On the following night, the Oriente theater was the showcase for flamenco guitar in all its glory. From Morón to Jerez and back again. The extremely personal and harmonic playing of Dani Méndez, and the modern face of Jerez guitar as played by Alfredo Lagos, in a reworking of both schools from an avant-garde perspective. Rondeñas, tarantas, seguiriyas and bulerías underwent the Morón treatment, while rondeña, soleá, fandangos de Huelva and bulerías represented Jerez. The two joined forces, and the icing on the cake was a flourish of creative genius with the twelve strings of Morón and Jerez. The festival organization chose to offer after-hours shows in the outdoor venue atop the central market, a charming setting somewhat reminiscent of the Hotel Triana in Sevilla. Antonio Ruíz “El Carpintero” is a fine local singer, well-seasoned and with a great fondness for flamenco. Accompanied on guitar by Eduardo Rebollar, he began with tangos, a bit nervous, repeating verses, but winning over the audience from the first moment. Soleá, siguiriya and bulerías interpreted by a self-made artist. The other singer of the evening was quite different from the first. Márquez el Zapatero is the missing link of the soleá de Triana, the quintessential cante of soleá with a fine taste of years past. With the same guitarist, he executed an anthology of soleá styles associated with the old gypsy quarter of Triana since the nineteenth century: Sordillo de Triana, Abadía, Manolo Oliver, el Arenero, el Ollero…a monument to soleá. Not having had enough with that, he delved into soleá apolá to end up with fandangos of Caracol and Chocolate.

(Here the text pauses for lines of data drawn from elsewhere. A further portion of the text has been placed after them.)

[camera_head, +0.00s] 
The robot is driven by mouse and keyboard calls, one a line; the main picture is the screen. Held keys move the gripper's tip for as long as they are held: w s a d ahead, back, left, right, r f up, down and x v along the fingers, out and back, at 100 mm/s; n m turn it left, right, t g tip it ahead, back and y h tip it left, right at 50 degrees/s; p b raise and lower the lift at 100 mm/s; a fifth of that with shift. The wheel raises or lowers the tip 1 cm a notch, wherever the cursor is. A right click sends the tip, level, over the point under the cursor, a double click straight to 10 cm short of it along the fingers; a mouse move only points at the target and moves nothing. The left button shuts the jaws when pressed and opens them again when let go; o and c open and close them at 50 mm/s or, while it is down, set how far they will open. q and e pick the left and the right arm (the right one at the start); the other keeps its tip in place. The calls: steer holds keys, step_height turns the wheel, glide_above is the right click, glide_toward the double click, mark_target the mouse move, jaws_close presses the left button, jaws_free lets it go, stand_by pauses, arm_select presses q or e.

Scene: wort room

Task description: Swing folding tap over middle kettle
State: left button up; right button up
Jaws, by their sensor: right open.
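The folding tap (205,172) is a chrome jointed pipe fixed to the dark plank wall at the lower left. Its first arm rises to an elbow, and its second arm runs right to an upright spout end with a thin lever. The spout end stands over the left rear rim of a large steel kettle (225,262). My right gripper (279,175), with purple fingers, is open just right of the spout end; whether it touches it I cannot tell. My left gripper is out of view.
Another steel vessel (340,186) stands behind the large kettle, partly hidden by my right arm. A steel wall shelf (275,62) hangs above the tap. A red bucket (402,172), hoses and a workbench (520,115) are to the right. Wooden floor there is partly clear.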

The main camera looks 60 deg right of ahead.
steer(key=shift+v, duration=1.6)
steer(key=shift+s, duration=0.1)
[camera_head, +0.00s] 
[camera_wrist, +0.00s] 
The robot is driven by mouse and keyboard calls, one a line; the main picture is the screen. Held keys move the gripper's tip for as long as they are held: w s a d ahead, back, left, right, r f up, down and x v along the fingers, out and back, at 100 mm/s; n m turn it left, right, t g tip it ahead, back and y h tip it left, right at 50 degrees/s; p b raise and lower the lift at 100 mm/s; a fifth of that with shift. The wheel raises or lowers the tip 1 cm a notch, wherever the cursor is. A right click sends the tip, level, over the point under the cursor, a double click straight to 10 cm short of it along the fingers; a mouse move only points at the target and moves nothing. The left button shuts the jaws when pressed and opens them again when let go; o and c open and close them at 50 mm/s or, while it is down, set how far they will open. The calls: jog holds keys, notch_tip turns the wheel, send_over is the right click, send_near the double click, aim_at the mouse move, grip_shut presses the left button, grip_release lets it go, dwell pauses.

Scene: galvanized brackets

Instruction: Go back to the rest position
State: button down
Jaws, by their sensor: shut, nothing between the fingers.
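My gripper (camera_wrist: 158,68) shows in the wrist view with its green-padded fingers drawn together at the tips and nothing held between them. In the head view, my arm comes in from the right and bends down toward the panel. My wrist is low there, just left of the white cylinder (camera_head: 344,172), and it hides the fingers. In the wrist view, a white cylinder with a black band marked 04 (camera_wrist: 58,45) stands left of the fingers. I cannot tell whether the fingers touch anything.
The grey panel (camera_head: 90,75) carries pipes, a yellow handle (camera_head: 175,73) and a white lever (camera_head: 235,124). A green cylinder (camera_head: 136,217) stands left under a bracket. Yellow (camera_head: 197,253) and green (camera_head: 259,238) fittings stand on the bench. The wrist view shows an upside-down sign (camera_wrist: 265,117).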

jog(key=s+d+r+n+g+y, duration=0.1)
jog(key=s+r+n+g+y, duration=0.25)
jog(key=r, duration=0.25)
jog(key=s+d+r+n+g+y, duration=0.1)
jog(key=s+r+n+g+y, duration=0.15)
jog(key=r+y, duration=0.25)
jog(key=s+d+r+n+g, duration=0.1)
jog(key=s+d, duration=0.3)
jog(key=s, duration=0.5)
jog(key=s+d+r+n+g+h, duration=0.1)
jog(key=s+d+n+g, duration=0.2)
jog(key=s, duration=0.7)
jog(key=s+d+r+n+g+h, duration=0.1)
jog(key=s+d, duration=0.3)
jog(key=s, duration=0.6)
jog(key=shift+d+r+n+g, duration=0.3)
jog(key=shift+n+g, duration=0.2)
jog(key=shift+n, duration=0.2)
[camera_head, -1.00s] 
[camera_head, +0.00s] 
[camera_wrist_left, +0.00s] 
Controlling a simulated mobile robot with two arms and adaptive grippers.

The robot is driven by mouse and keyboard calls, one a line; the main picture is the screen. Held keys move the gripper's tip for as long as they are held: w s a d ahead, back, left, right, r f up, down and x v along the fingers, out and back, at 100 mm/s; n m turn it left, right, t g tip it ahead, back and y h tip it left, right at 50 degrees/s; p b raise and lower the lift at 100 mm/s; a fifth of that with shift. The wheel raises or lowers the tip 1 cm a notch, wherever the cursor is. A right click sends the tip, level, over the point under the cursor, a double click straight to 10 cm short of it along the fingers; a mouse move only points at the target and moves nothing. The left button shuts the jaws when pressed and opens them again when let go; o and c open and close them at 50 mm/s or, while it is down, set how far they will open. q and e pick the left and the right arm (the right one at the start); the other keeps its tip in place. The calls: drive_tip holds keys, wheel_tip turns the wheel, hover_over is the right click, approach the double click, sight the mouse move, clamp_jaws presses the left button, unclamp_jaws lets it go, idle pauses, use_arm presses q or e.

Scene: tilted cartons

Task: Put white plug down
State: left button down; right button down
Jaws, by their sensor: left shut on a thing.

Continuing with the series of conferences, the third day brought the flamenco poet, activist and self-made flamenco revolutionary José Ortiz Nuevo who re-released his “Alegato Contra la Pureza” with Barataria publishers. The defense of free-thinking flamenco and a revision of the art-form from its outset.
Once again it was the roof of the central market for a triple show. Resembling a typical summer festival (numerous artists, the bar at the back, folding chairs), the first appearance was that of singer Jesús Méndez with the very Jerez-sounding guitar of Manuel Valencia. Beginning a bit late, the singer opened with romance and pregón. He has a powerful voice, and his way of approaching cante is straight from the gut. From the soleá of Charamusco, to taranta, to siguiriya (Frijones, with an updated version of Ramón Medrano, and Serna for the cabal ending), to fandangos and closing with bulerías. The big surprise was Carrete. The preamble to his appearance was also a revelation for most people. Fran Vinuesa on guitar, Amparo la Repompilla singing (tango solo) and Luisa Chicano dancing solea. Most of those present knew neither the dancer nor her back-up. She made quite an impression, dancing with her hands, her hair and even her face for alegrías, bulerías and tanguillo ending. With constant build-ups and stops, winks to the crowd and other cheeky gestures, she had the audience right in her pocket from the word go. Some of those present, especially young people, who were waiting to hear Manuel Lombo, received the gift, almost without realizing it, of enjoying Carrete de Málaga.
Few of us are familiar with the strictly flamenco facet of Manuel Lombo, but this was the perfect opportunity to show that despite having followed other paths, flamenco is not over his head and he can claim to have a command of cante. Although his aesthetic comes from another angle, the sounds that come from his throat are flamenco. With Dani Méndez on guitar, he began with tientos ending with tangos of Granada and Triana. We began to get an idea of what was in store. He remembered Chacón in a perfectly defined malagueña, ending with abandolao. Solea, siguiriya and bulerías, a wink to Paquera, to Joselito el Gallo, a lot of popular songs he turned into flamenco, and got the audience on his side.
The last day of this “flamenco on the frontier” began with a conference by Carmen Pulpón on the career of promoter Jesús Antonio Pulpón. In the main theater there was an emotional tribute to maestro Manolo Sanlúcar, with presentation and speech by Manuel Curao before turning the stage over to Morón in the person of Pepe Torres, David el Gayi and Moi de Morón, along with guitarist Rafael Rodríguez. “Por Amor al Arte” is a show created to have a good time, far removed from any staging or technical details. It’s dance, guitar and cante. Who needs more? From the opening music of Rafael, alone with his guitar, up to Pepe’s energetic alegrías dancing….the siguiriyas of Moi, tangos of Gayi and soleá by Pepe. Best of all, the appearance of not having come with a prepared program, as if it were the meeting of a group of friends, naturalness was the key to everything, the quality of flamenco without constraints. The ending tonás and Torres’ bulerías bits left no doubt that with little you can actually do alot.
The final afterhours show was reserved for a group of Americans who live in Morón and brought their work “Flamenco Mío”.
And so it all came to a close; with dedication and good ideas it doesn’t take big business to make flamenco.